Output each line of the material exactly as it stands.

[Manipulation episode records]
** START **

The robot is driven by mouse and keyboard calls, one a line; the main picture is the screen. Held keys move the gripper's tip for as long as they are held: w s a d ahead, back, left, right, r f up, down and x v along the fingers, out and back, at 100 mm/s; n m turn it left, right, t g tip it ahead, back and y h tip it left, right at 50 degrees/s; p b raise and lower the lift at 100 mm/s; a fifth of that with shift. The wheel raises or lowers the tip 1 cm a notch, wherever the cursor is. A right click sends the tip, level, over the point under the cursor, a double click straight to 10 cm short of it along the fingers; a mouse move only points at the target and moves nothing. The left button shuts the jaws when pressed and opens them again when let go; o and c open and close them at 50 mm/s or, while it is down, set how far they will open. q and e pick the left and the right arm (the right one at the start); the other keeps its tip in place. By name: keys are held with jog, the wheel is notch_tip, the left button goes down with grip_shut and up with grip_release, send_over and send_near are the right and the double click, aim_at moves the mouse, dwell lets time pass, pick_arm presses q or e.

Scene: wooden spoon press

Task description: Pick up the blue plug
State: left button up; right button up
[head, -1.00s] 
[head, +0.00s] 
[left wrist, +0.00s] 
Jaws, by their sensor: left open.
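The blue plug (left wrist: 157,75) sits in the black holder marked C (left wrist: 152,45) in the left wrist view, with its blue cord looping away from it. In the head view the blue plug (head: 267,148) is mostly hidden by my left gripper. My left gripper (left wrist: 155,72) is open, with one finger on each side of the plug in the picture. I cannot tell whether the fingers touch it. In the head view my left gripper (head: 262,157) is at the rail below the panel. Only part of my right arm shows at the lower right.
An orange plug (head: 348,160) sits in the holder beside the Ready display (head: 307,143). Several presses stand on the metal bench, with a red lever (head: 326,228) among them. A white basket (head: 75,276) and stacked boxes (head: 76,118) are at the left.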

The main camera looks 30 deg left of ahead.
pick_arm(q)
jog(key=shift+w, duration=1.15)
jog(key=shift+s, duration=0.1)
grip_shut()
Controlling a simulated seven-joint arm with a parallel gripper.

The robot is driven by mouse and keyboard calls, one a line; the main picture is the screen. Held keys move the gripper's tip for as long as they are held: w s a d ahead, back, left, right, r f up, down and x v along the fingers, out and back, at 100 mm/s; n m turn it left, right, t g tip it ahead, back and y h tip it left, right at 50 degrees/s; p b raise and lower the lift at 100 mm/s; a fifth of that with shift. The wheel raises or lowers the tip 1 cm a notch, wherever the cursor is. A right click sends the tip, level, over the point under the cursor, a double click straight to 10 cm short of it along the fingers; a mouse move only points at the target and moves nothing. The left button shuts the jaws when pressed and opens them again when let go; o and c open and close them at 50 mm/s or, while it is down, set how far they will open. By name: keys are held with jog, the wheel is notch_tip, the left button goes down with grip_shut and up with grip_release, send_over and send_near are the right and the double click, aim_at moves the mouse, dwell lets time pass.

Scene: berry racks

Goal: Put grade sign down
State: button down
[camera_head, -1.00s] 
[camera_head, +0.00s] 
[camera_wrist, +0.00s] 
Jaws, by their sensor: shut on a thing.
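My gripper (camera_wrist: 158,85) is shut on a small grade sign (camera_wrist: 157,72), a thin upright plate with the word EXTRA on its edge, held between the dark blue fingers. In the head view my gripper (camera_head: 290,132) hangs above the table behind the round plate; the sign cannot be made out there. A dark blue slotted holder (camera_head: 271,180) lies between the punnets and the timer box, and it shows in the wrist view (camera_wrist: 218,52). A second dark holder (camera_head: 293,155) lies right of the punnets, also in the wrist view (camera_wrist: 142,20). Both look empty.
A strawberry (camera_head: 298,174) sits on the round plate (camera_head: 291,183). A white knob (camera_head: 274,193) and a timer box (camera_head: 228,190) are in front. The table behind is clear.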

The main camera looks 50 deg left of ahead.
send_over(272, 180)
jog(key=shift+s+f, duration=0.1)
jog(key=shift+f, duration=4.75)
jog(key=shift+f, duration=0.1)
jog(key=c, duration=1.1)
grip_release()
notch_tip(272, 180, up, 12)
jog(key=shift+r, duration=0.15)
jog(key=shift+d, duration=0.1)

** END **

**Output for this exercise:**
The robot is driven by mouse and keyboard calls, one a line; the main picture is the screen. Held keys move the gripper's tip for as long as they are held: w s a d ahead, back, left, right, r f up, down and x v along the fingers, out and back, at 100 mm/s; n m turn it left, right, t g tip it ahead, back and y h tip it left, right at 50 degrees/s; p b raise and lower the lift at 100 mm/s; a fifth of that with shift. The wheel raises or lowers the tip 1 cm a notch, wherever the cursor is. A right click sends the tip, level, over the point under the cursor, a double click straight to 10 cm short of it along the fingers; a mouse move only points at the target and moves nothing. The left button shuts the jaws when pressed and opens them again when let go; o and c open and close them at 50 mm/s or, while it is down, set how far they will open. q and e pick the left and the right arm (the right one at the start); the other keeps its tip in place. By name: keys are held with jog, the wheel is notch_tip, the left button goes down with grip_shut and up with grip_release, send_over and send_near are the right and the double click, aim_at moves the mouse, dwell lets time pass, pick_arm presses q or e.

Scene: wooden spoon press

Task description: Pick up the blue plug
State: left button up; right button up
[head, -1.00s] 
[head, +0.00s] 
[left wrist, +0.00s] 
Jaws, by their sensor: left open.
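The blue plug (left wrist: 157,75) sits in the black holder marked C (left wrist: 152,45) in the left wrist view, with its blue cord looping away from it. In the head view the blue plug (head: 267,148) is mostly hidden by my left gripper. My left gripper (left wrist: 155,72) is open, with one finger on each side of the plug in the picture. I cannot tell whether the fingers touch it. In the head view my left gripper (head: 262,157) is at the rail below the panel. Only part of my right arm shows at the lower right.
An orange plug (head: 348,160) sits in the holder beside the Ready display (head: 307,143). Several presses stand on the metal bench, with a red lever (head: 326,228) among them. A white basket (head: 75,276) and stacked boxes (head: 76,118) are at the left.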

The main camera looks 30 deg left of ahead.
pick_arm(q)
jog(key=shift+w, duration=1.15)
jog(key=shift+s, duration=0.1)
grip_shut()
Controlling a simulated seven-joint arm with a parallel gripper.

The robot is driven by mouse and keyboard calls, one a line; the main picture is the screen. Held keys move the gripper's tip for as long as they are held: w s a d ahead, back, left, right, r f up, down and x v along the fingers, out and back, at 100 mm/s; n m turn it left, right, t g tip it ahead, back and y h tip it left, right at 50 degrees/s; p b raise and lower the lift at 100 mm/s; a fifth of that with shift. The wheel raises or lowers the tip 1 cm a notch, wherever the cursor is. A right click sends the tip, level, over the point under the cursor, a double click straight to 10 cm short of it along the fingers; a mouse move only points at the target and moves nothing. The left button shuts the jaws when pressed and opens them again when let go; o and c open and close them at 50 mm/s or, while it is down, set how far they will open. By name: keys are held with jog, the wheel is notch_tip, the left button goes down with grip_shut and up with grip_release, send_over and send_near are the right and the double click, aim_at moves the mouse, dwell lets time pass.

Scene: berry racks

Goal: Put grade sign down
State: button down
[camera_head, -1.00s] 
[camera_head, +0.00s] 
[camera_wrist, +0.00s] 
Jaws, by their sensor: shut on a thing.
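My gripper (camera_wrist: 158,85) is shut on a small grade sign (camera_wrist: 157,72), a thin upright plate with the word EXTRA on its edge, held between the dark blue fingers. In the head view my gripper (camera_head: 290,132) hangs above the table behind the round plate; the sign cannot be made out there. A dark blue slotted holder (camera_head: 271,180) lies between the punnets and the timer box, and it shows in the wrist view (camera_wrist: 218,52). A second dark holder (camera_head: 293,155) lies right of the punnets, also in the wrist view (camera_wrist: 142,20). Both look empty.
A strawberry (camera_head: 298,174) sits on the round plate (camera_head: 291,183). A white knob (camera_head: 274,193) and a timer box (camera_head: 228,190) are in front. The table behind is clear.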

The main camera looks 50 deg left of ahead.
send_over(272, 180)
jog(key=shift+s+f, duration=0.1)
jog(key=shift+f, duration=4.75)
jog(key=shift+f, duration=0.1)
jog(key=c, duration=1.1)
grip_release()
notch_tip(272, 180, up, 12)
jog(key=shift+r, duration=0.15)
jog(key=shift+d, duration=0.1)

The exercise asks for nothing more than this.